(This review was originally published on October 12, 2012 at Reel Film News)
As the credits rolled on “Seven Psychopaths”, I found myself struggling to remember how the whole thing started in the first place. The film, written and directed by Martin McDonagh (2008’s “In Bruges”), plays like a stream of consciousness; it’s easy to get lost in the insanity. It’s also easy to forget about logic, and that can be a lot of fun. But that only goes so far, and the film wears pretty thin in the final act.
Marty (Colin Farrell) is a creatively incapacitated screenwriter who has a name for his new script, but no plot or characters to speak of. He doesn’t even know what kind of story he wants to write, just that it’s called ‘Seven Psychopaths’, and he desperately needs inspiration to create some mentally unstable characters. He doesn’t seem to be finding it at the bottom of a bottle; his problems are boilerplate for the young, struggling writer. He seems determined to sabotage his relationship with Kaya (Abbie Cornish).
As it turns out, Marty is surrounded by plenty of lunatics on a daily basis. He gets a lot of unsolicited writing advice from his dog-napping best friend Billy (Sam Rockwell), along with an aging pacifist named Hans (Christopher Walken) who is Billy’s partner in crime. Billy steals the canines, Hans returns them for the reward. Marty has no idea how crazy they really are.
When the two abscond with a Shih Tzu that belongs to a psychotic crime boss (Woody Harrelson), a violent chain of events is set in motion. Meanwhile, Marty puts an ad in the classifieds looking for people – psychopaths that is – who might potentially give him some ideas for his script with their rich backgrounds. One story in particular, involving a married couple who track down and butcher serial killers, is over-the-top gruesome.

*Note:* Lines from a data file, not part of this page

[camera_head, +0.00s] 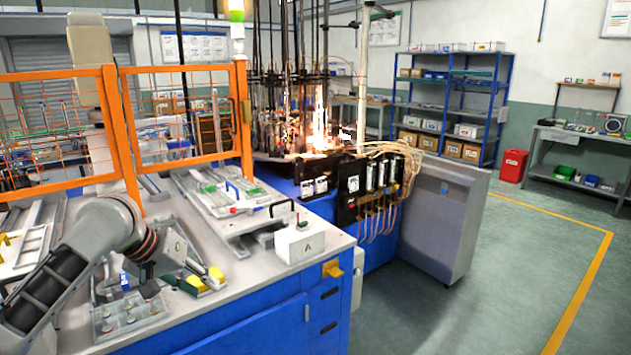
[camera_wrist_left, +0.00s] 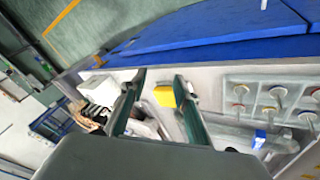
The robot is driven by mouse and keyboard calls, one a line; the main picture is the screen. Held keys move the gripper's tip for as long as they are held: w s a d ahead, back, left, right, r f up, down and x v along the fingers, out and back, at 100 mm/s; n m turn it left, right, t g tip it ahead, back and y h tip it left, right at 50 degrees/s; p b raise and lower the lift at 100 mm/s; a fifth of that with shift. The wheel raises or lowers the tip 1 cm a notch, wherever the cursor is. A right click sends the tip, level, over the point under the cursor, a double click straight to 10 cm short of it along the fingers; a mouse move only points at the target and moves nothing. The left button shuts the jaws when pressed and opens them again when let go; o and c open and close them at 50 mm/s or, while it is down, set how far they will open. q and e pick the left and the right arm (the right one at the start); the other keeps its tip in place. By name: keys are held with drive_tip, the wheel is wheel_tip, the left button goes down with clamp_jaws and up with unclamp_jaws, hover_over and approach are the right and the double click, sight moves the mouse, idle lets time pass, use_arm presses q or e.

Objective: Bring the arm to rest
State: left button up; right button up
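My left arm (camera_head: 100,245) comes in from the left over the white bench top. Its left gripper (camera_head: 192,272) hangs low over the bench near the front edge. In the left wrist view the gripper (camera_wrist_left: 158,95) shows two dark green fingers spread apart, with a clear gap between them. A yellow block (camera_wrist_left: 165,95) shows in that gap, beyond the fingers; I cannot tell its exact distance from them. Small yellow-and-green pieces (camera_head: 193,285) show beside the gripper in the head view. My right gripper is not in view.
A tray with metal pegs (camera_head: 130,316) lies near the gripper. A white box (camera_head: 300,243) stands at the bench's right corner. An orange mesh guard (camera_head: 185,68) stands behind. A lit flame machine (camera_head: 318,130) is farther back. Open floor (camera_head: 490,290) lies right.

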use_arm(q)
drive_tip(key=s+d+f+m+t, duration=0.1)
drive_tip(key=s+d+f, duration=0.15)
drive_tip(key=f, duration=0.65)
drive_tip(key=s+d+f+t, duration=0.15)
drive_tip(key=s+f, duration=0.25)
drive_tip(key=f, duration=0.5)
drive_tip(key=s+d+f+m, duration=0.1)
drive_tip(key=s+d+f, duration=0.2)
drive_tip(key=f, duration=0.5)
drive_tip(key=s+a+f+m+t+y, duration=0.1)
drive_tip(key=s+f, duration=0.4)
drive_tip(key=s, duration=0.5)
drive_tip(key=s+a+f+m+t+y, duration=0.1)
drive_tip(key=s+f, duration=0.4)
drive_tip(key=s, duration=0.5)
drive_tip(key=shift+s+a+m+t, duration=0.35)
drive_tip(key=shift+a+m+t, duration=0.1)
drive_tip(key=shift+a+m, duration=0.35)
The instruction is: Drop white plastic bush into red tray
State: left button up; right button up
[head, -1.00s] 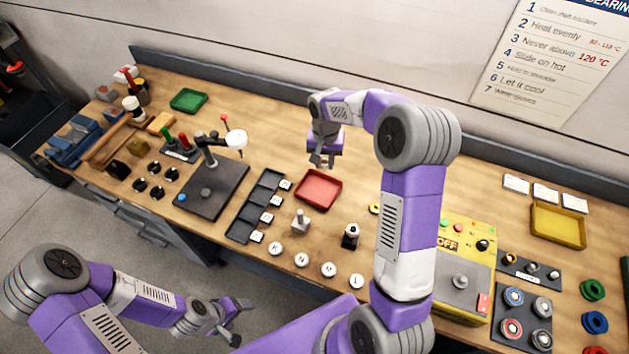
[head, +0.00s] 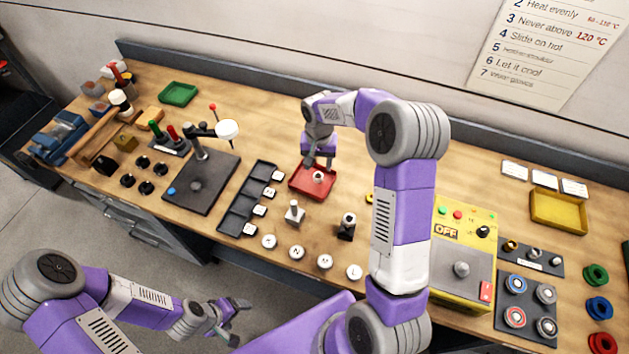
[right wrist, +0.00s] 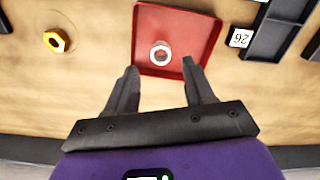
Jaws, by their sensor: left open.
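The white plastic bush (head: 318,177), a small pale ring, lies inside the red tray (head: 307,188). In the right wrist view the bush (right wrist: 160,53) rests on the floor of the tray (right wrist: 197,27), near the wall closest to my gripper. My right gripper (head: 319,164) is above the back part of the tray. In the right wrist view its fingers (right wrist: 160,68) are spread apart with nothing between them, and the bush is clear of both. My left gripper (head: 229,316) is open and empty, off the front of the bench.
A black compartment tray (head: 238,214) stands left of the red tray. A metal-topped peg (head: 294,213) and a black stand (head: 347,226) are in front. A yellow control box (head: 447,283) is to the right. Bare wood lies behind the red tray.

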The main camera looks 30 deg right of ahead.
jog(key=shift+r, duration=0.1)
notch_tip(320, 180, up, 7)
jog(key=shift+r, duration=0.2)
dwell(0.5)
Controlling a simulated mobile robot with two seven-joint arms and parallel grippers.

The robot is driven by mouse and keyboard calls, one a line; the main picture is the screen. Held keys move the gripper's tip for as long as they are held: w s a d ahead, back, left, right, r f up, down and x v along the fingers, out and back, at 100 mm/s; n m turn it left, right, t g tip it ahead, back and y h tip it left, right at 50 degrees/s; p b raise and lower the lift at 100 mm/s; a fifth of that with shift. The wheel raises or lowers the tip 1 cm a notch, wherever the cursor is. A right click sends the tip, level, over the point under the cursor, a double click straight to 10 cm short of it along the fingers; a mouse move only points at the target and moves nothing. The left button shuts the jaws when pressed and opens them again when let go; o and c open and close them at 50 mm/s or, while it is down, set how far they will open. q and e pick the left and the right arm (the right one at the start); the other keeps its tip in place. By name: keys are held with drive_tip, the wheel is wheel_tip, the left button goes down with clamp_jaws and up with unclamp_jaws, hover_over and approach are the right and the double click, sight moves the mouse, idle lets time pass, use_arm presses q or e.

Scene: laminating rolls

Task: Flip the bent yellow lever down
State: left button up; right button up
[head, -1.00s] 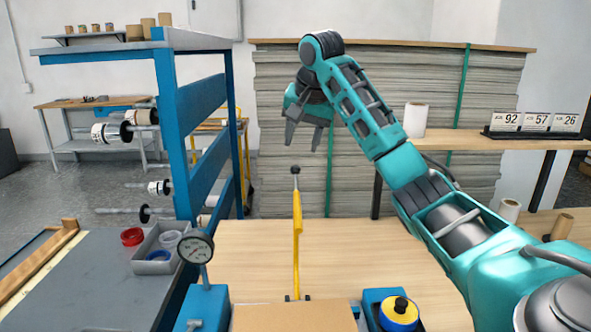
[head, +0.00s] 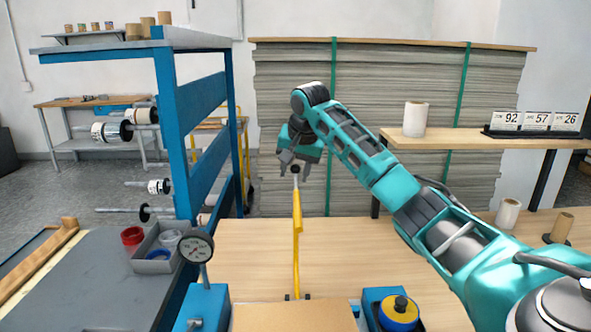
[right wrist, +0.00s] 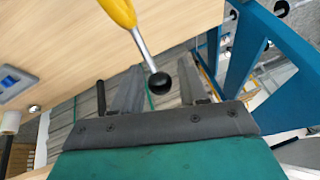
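The bent yellow lever (head: 297,226) stands upright in the middle of the head view, with a black ball knob (head: 295,169) at its top. In the right wrist view the yellow lever (right wrist: 119,11) comes in from the top, and its black knob (right wrist: 160,83) lies in the gap between the fingers. My right gripper (head: 294,172) is at the knob, its fingers apart on either side; it also shows in the right wrist view (right wrist: 157,92). Clear gaps show between the knob and both fingers there. My left gripper is not in view.
A pressure gauge (head: 195,247) stands left of the lever. A blue rack (head: 203,101) rises at the left. The wooden table (head: 370,255) is clear around the lever.

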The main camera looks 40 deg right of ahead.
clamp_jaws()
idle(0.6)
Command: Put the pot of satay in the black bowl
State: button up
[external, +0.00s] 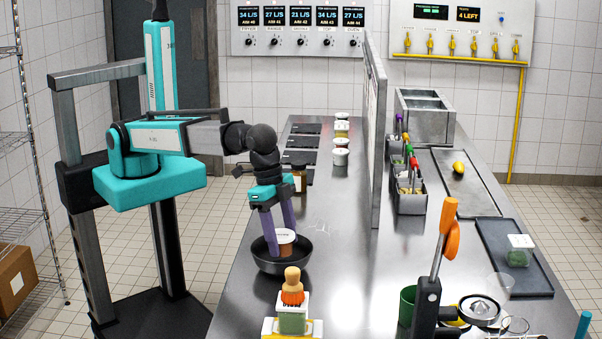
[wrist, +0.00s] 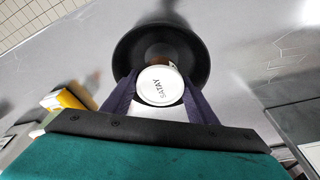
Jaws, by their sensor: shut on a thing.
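The pot of satay (external: 285,238) has a white lid and a brown-orange body. Its lid, lettered SATAY, faces up in the wrist view (wrist: 161,86). My gripper (external: 283,240) points down with its purple fingers on both sides of the pot, shut on it. The black bowl (external: 270,265) stands on the steel counter. The pot is over the bowl or inside its rim; whether its base touches the bowl's floor is hidden. In the wrist view the bowl (wrist: 195,50) surrounds the far side of the pot.
Other pots (external: 340,157) and a jar (external: 299,178) stand farther back. An upright divider (external: 375,130) runs along the counter.

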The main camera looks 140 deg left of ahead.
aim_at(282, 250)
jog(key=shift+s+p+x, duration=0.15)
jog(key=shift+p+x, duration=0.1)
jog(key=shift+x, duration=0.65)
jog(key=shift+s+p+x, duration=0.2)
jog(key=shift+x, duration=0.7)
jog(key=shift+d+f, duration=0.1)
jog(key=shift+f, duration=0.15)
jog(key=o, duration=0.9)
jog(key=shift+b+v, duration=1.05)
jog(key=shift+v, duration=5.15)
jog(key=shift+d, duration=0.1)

There are considerably more psychopaths in this film than advertised, though the main players are enough to fit the bill. The abundance of characters sometimes stifle their development (though in some cases, this counts as a positive). Extremely violent, the guns, blood and dismemberments are all executed with a sharp and twisted sense of irony. An interesting ensemble of ancillary characters are there to provide the film’s impressive body count (Gabourey Sidibe takes a bullet for losing the boss’s dog) and to amp up the shock and comic value. There’s a masked gunman at large known as the ‘Jack of Diamonds’ killer who only murders high-profile members of the mob. In the film’s opening scene, he takes out two mob enforcers (Michael Pitt of “Boardwalk Empire” plays on of them) who are gabbing casually about shooting someone through the eyeball.
I really enjoyed “In Bruges”(2008), which also starred Farrell, who played a woeful hitman opposite Brendan Gleeson’s wiser, jaded gun-for-hire. The film maintained a great balance between violence, comedy, and character development, and the two had a great ‘odd couple’ dynamic. Amidst the blood and mayhem, they experienced some real human moments. While not subtle by any stretch, McDonagh’s story was engaging, and I felt vested in the characters. Even the antagonist, played by Ralph Fiennes, had his good qualities.

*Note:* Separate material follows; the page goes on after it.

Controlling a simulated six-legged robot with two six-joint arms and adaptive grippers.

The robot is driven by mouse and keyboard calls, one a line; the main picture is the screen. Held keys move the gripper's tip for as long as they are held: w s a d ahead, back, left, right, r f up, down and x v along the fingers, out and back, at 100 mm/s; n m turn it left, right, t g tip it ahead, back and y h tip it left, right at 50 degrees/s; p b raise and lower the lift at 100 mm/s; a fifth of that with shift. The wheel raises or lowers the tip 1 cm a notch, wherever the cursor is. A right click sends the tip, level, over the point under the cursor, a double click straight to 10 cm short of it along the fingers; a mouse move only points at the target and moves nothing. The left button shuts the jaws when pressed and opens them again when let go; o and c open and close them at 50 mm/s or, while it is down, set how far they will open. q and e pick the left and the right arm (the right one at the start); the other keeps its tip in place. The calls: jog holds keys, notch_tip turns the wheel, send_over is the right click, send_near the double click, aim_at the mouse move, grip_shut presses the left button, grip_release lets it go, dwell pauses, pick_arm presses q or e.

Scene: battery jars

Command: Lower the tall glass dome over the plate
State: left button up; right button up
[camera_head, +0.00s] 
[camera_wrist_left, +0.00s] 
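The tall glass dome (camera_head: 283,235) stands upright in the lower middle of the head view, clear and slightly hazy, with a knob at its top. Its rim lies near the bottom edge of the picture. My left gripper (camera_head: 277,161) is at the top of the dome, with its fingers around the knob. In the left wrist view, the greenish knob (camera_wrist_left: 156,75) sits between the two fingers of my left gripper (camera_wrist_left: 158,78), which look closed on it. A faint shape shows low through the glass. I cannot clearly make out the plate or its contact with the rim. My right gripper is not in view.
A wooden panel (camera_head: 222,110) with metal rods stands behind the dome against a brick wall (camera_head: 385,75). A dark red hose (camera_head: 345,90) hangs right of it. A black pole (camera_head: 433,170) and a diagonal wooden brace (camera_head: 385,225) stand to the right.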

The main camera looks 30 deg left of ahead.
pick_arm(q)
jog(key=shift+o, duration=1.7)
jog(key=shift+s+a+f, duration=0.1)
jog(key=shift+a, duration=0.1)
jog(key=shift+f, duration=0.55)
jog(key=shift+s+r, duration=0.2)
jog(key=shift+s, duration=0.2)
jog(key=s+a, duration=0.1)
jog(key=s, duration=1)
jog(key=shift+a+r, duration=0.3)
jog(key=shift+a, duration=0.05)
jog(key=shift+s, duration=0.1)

Here, the characters are decidedly less grounded in reality. While Sam Rockwell becomes progressively (and hilariously) more unhinged, Walken remains so brilliantly passive that he’s almost inanimate. Farrell’s unusually subdued demeanor as a functioning alcoholic makes him a fitting mainstay for the film. He never seems to lose his inherent good nature. Harrelson does what Harrelson does really well: mean-spirited, unbalanced, and funny. Everyone, in one way or another, is off their rocker.
Not so much intelligent as it is quick-witted, the majority of “Seven Psychopaths” doesn’t give us much breathing room, then decides to draw itself out for the last half hour (even at a reasonable 109 minutes, it feels overlong). Scattershot and gory, the film incorporates several subplots into the framework of the story, one involving a gun-toting Vietnamese priest, another a vengeful Quaker. Some of these stories overlap the characters’ reality, others are just stories.
A popular critical response to “In Bruges” was its comparison to Quentin Tarantino. I disagree, feeling that McDonagh had carved himself a unique place in pulp cinema in the new millennium. Like Tarantino, however, “Psychopaths” seems to reflect that sophomore urge to outdo himself. If for nothing other than its sheer excess, it’s worth a look.